Il ritratto è infatti ottenuto con l’uso di colori primari smaccatamente privi di sfumature, che vengono sovrapposti l’uno sull’altro con robuste pennellate e senza alcuna ricerca di dettagli rifiniti. Due “metadettagli” che invece è giusto notare sono la resa della cravatta, di un kitsch sublime, e l’ombreggiatura che il colletto proietta sulla camicia: uno stupidissimo viola che non ha neppure la dignità d’essere materico, ulteriore omaggio-dissacrazione del lavoro approssimativo dei pubblicitari faciloni che hanno accompagnato gli anni del boom economico.
A completare il quadro di questa storica cover intervengono proprio le nuvolette, non quelle dei fumetti ma quelle che risultarono dal processo di digestione che ne fecero i copywriter: nella loro perfetta, quasi irritante, regolarità i baloon non servono ad altro che a lanciare uno slogan che l’euforia demente dell’uomo ritratto enfatizza. Ma lo slogan in questione altro non è che il nome del prodotto da esaltare, cioè l’album dei The Mothers of Invention, che viene usato come risposta ad una domanda fuori campo. Geniale la nuvoletta che con il suo onomatopeico “RZZZZZ !” (rivelando quindi tutta l’assurdità della situazione) prende in giro la copertina stessa ed i processi capitalistici che hanno fatto sì che essa potesse venir ideata e disegnata in questo modo.

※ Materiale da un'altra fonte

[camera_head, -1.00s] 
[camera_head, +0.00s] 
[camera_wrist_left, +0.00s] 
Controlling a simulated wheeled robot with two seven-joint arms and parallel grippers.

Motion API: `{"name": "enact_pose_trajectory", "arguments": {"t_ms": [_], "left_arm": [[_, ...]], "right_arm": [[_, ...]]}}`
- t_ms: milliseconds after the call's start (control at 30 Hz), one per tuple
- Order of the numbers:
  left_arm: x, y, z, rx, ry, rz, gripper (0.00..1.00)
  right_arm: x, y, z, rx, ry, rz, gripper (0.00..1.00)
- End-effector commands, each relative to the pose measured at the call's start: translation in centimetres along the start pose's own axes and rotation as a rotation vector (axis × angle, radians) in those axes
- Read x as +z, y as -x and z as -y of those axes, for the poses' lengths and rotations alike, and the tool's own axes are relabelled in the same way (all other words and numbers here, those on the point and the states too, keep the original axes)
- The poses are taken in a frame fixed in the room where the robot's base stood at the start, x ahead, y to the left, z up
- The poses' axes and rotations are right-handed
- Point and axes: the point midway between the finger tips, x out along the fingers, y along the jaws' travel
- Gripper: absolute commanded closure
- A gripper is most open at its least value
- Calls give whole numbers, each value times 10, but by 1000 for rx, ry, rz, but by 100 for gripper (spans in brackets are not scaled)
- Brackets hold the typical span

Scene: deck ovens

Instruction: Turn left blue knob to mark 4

Ad un livello più modesto (come d’altronde era anche la musica che rappresentavano) vanno segnalate le particolari copertine con cui Increase Records decise di illustrare la serie di raccolte intitolata Cruisin’. Partendo dal 1960 un designer (o più probabilmente uno studio pubblicitario) che usa lo pseudonimo di Rover ci presenta con i baloon ed un disegno ispirato all Pop Art di Roy Liechtenstein alcuni momenti tratti dalla vita del giovane Eddie. Guardando le copertine una di seguito all’altra (la serie ebbe termine probabilmente con il 1970) si può quindi ricostruire la storia di Eddie ma anche il clima dell’anno preso in considerazione. Anche in questo caso c’è una buona dose di ironia e gioco metalinguistico (spacciare per fumetto ciò che lo ha reinterpretato rendendolo icona: la Pop Art) ma qui pare essere la nostalgia a farla da padrona.